__What is required__.
Retype the whole listing verbatim and keep the pictures out of it.
----- Dataset section
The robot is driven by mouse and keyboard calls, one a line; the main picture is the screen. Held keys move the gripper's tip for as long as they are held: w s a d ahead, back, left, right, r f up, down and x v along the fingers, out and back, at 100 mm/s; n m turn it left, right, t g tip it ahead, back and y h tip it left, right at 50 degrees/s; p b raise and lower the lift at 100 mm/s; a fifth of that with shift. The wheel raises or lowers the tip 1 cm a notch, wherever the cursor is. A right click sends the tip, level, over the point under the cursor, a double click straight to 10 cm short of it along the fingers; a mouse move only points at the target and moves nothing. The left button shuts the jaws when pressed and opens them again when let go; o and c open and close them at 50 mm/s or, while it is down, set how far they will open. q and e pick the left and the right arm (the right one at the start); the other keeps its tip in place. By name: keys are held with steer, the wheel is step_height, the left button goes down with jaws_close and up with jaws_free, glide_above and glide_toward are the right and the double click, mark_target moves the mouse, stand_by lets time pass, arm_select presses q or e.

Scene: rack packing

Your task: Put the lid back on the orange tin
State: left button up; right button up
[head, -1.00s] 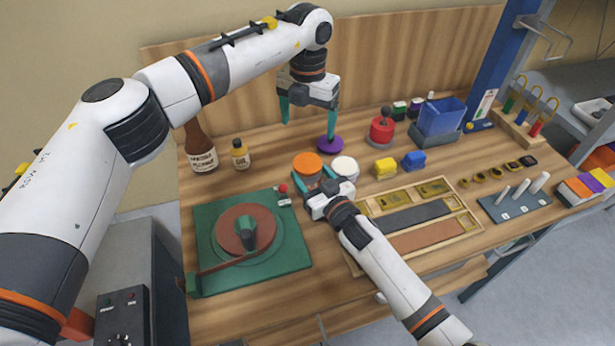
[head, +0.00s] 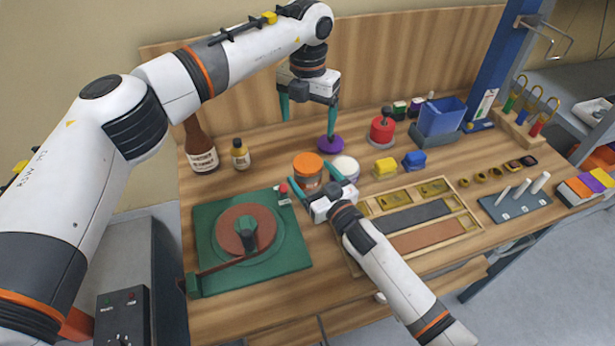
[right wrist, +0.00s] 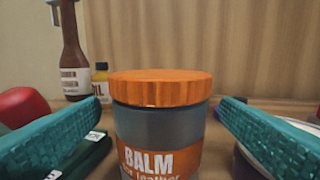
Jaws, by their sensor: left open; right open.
----------
__Response below__.
The robot is driven by mouse and keyboard calls, one a line; the main picture is the screen. Held keys move the gripper's tip for as long as they are held: w s a d ahead, back, left, right, r f up, down and x v along the fingers, out and back, at 100 mm/s; n m turn it left, right, t g tip it ahead, back and y h tip it left, right at 50 degrees/s; p b raise and lower the lift at 100 mm/s; a fifth of that with shift. The wheel raises or lowers the tip 1 cm a notch, wherever the cursor is. A right click sends the tip, level, over the point under the cursor, a double click straight to 10 cm short of it along the fingers; a mouse move only points at the target and moves nothing. The left button shuts the jaws when pressed and opens them again when let go; o and c open and close them at 50 mm/s or, while it is down, set how far they will open. q and e pick the left and the right arm (the right one at the start); the other keeps its tip in place. By name: keys are held with steer, the wheel is step_height, the left button goes down with jaws_close and up with jaws_free, glide_above and glide_toward are the right and the double click, mark_target moves the mouse, stand_by lets time pass, arm_select presses q or e.

Scene: rack packing

Your task: Put the lid back on the orange tin
State: left button up; right button up
[head, -1.00s] 
[head, +0.00s] 
[right wrist, +0.00s] 
Jaws, by their sensor: left open; right open.

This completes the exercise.